Problem requirements> Go to the line containing "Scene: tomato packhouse" below; retype it and all following lines exactly, and leave out the pictures.

------ Collected material

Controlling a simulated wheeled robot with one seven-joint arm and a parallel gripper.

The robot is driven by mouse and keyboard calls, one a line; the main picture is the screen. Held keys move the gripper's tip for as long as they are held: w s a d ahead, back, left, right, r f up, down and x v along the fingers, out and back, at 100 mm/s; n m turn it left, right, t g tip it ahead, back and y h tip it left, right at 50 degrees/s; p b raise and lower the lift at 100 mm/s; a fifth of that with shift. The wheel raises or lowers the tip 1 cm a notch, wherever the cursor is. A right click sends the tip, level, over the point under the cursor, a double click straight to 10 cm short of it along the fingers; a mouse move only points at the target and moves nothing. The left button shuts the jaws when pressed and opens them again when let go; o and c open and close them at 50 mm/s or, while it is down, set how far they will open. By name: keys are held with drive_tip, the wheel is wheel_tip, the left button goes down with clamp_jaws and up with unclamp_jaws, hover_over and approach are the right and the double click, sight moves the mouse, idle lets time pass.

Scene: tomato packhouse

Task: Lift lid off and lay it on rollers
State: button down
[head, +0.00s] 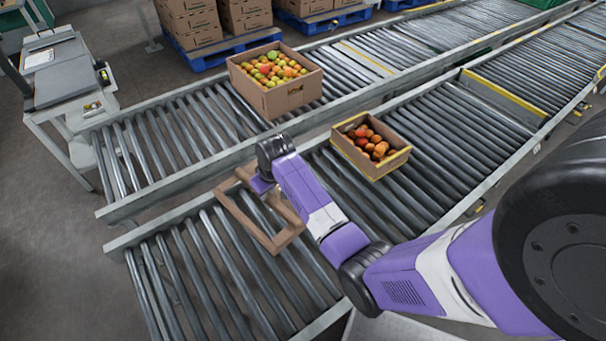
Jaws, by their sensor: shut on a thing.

------------

Exercise response>
Scene: tomato packhouse

Task: Lift lid off and lay it on rollers
State: button down
[head, +0.00s] 
Jaws, by their sensor: shut on a thing.

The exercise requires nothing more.